◆ Exercise requirements
Print again only this span: the line with "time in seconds", the line with "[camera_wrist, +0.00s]", and all lines between them, exactly as given.

◆ Dataset excerpts
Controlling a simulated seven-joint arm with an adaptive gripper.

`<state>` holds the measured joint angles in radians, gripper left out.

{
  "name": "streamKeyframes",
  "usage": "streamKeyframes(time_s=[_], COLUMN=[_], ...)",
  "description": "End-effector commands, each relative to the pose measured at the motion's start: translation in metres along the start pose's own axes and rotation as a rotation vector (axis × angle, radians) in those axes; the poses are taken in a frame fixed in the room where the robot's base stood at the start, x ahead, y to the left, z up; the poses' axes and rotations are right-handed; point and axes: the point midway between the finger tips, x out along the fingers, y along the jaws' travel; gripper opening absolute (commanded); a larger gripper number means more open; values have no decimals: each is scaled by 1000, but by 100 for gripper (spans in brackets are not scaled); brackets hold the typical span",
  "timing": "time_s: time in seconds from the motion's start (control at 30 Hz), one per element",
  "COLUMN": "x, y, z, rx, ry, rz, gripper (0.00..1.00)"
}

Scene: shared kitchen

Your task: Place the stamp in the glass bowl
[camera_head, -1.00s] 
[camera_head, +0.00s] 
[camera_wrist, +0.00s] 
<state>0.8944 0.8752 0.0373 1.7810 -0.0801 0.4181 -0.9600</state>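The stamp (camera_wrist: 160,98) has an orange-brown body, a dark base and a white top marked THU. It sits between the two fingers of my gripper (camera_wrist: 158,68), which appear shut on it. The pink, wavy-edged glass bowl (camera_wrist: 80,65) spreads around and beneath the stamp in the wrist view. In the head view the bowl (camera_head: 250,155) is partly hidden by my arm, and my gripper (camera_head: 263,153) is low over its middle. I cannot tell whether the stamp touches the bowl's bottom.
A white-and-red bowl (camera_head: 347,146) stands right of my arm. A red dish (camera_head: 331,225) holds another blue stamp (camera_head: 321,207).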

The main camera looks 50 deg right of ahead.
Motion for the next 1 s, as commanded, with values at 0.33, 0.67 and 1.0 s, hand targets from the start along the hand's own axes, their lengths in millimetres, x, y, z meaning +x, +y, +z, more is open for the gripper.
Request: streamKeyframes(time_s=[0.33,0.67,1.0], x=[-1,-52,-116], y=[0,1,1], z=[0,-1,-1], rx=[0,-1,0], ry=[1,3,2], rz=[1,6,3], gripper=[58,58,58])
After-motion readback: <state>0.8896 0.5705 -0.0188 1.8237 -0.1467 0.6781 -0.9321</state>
---
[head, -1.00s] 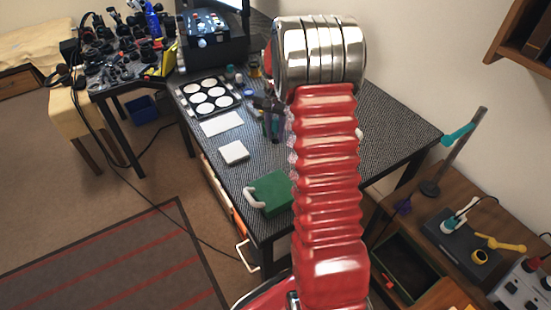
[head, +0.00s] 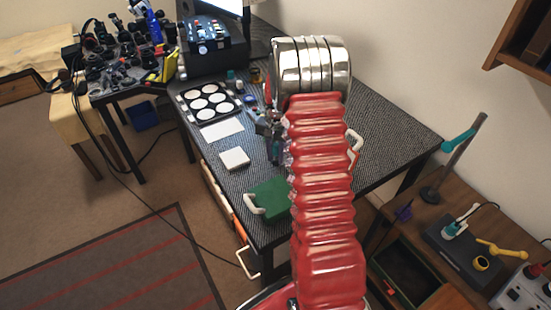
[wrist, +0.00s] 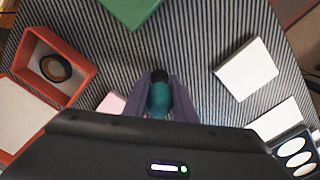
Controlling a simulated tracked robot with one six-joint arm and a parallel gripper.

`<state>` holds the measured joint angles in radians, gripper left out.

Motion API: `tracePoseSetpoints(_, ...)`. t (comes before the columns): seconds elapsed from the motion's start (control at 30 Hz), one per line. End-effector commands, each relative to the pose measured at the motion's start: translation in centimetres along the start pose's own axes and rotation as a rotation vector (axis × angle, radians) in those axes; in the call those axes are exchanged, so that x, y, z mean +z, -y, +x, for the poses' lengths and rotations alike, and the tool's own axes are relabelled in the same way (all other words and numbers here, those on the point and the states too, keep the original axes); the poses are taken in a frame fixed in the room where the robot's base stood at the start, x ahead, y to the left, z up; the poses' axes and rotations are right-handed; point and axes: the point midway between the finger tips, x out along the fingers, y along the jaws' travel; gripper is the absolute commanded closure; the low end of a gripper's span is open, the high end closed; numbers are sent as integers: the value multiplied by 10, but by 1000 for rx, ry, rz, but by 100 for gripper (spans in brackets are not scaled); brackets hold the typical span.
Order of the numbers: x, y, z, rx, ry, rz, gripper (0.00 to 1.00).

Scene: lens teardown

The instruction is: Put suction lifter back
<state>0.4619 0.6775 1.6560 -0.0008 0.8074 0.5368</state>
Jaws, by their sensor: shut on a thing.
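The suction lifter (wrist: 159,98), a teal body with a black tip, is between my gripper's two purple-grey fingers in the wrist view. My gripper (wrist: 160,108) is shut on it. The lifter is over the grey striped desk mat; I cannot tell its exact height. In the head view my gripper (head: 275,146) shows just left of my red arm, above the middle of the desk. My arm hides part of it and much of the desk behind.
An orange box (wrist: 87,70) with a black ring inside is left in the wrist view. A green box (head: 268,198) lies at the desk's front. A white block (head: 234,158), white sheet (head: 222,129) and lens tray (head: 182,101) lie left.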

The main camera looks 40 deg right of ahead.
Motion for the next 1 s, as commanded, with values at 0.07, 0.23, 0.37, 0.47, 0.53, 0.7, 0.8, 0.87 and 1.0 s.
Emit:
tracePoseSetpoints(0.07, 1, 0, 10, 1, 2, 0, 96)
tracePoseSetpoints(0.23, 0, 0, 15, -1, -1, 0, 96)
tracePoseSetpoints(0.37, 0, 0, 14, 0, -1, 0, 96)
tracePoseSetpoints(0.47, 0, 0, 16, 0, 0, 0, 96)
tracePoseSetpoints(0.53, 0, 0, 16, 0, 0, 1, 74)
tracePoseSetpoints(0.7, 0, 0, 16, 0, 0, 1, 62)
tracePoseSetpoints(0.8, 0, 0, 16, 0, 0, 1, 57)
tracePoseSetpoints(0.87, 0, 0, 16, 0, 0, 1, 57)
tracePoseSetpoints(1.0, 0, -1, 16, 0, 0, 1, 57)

◆ The answer
  "timing": "time_s: time in seconds from the motion's start (control at 30 Hz), one per element",
  "COLUMN": "x, y, z, rx, ry, rz, gripper (0.00..1.00)"
}

Scene: shared kitchen

Your task: Place the stamp in the glass bowl
[camera_head, -1.00s] 
[camera_head, +0.00s] 
[camera_wrist, +0.00s] 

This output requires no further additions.